**Set problem:**
From the first line of the listing below, retype each line up to and including the one with "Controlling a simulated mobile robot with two"; pictures stay out.

**Entries shown:**
-- -- --

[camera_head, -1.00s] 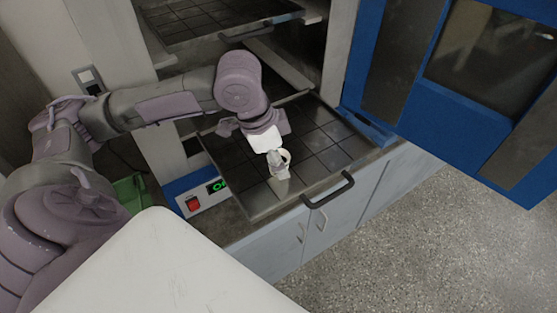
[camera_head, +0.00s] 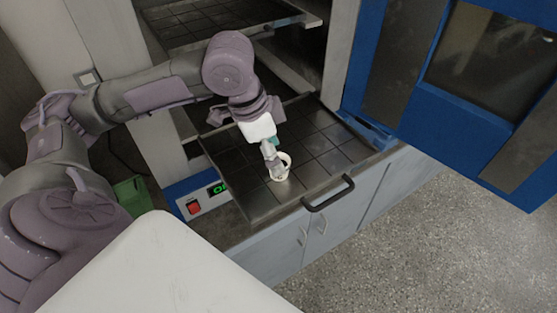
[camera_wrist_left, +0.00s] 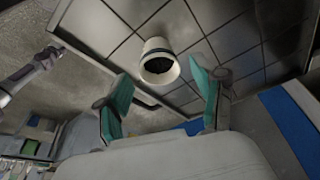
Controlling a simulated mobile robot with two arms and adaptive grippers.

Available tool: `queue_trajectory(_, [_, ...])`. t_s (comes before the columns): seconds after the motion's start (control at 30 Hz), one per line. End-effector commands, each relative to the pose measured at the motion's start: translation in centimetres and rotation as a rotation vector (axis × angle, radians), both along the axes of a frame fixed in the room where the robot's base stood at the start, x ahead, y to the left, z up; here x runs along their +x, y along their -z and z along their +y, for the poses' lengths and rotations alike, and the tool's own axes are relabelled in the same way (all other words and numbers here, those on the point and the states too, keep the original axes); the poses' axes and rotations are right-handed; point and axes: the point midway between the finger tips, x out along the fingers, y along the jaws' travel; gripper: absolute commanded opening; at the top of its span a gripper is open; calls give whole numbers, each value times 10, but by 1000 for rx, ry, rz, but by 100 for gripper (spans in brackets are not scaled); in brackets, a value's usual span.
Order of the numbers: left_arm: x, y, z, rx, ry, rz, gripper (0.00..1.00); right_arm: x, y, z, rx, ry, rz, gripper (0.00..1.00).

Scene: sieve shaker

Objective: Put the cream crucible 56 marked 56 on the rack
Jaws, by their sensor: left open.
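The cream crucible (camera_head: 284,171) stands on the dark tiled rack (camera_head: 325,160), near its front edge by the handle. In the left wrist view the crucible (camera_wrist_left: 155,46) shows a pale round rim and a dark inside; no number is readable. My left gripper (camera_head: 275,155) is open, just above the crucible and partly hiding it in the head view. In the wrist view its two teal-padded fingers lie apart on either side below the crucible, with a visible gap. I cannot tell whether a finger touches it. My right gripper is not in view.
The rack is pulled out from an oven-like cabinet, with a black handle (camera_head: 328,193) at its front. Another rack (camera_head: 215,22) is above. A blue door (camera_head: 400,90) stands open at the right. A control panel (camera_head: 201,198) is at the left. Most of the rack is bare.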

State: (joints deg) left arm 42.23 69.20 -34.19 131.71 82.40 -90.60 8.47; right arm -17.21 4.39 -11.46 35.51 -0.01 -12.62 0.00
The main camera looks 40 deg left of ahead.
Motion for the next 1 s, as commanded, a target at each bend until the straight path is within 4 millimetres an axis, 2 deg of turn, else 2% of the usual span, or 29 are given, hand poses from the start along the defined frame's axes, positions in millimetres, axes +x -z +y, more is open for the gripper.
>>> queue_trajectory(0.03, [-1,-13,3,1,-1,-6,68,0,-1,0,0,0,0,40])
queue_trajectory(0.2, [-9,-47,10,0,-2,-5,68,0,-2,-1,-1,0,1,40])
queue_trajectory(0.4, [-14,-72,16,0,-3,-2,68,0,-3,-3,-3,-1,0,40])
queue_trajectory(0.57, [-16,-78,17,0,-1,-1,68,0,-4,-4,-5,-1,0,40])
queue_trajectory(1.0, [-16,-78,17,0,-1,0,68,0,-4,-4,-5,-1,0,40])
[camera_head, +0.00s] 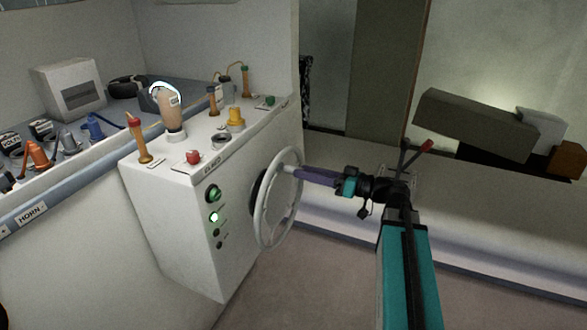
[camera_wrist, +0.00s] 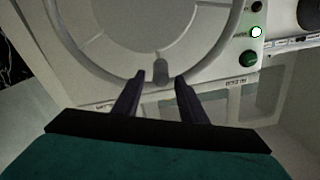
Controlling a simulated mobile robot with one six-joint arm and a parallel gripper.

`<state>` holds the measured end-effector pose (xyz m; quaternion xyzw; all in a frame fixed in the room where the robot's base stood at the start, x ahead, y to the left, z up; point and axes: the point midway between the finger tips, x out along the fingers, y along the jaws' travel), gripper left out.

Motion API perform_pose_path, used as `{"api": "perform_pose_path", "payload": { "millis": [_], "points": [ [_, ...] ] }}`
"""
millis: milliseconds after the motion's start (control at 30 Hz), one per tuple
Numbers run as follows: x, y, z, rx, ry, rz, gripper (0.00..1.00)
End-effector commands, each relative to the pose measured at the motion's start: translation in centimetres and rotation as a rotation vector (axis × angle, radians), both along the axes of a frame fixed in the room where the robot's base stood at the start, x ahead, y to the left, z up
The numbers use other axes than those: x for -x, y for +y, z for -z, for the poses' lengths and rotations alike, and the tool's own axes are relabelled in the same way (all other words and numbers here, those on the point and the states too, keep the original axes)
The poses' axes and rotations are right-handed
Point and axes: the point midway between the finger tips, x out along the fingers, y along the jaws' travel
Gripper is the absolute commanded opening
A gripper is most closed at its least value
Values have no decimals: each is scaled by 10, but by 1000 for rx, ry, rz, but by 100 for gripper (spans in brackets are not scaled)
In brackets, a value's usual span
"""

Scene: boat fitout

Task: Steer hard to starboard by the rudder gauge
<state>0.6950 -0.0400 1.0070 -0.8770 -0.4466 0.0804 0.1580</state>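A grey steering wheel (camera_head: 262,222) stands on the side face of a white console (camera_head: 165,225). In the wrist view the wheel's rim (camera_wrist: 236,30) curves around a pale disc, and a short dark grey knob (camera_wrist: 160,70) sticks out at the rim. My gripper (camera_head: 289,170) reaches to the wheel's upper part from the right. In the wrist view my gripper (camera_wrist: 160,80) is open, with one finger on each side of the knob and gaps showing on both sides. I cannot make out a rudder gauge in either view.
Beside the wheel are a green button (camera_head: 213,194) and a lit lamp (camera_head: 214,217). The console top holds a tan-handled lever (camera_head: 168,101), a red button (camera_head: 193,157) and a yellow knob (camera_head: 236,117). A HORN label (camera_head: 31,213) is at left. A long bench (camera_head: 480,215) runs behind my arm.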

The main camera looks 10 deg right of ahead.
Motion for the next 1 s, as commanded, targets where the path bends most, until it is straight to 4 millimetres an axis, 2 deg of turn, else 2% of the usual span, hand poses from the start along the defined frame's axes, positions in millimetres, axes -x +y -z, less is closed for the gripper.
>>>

-- -- --

**Correct result:**
[camera_head, -1.00s] 
[camera_head, +0.00s] 
[camera_wrist_left, +0.00s] 
Controlling a simulated mobile robot with two arms and adaptive grippers.

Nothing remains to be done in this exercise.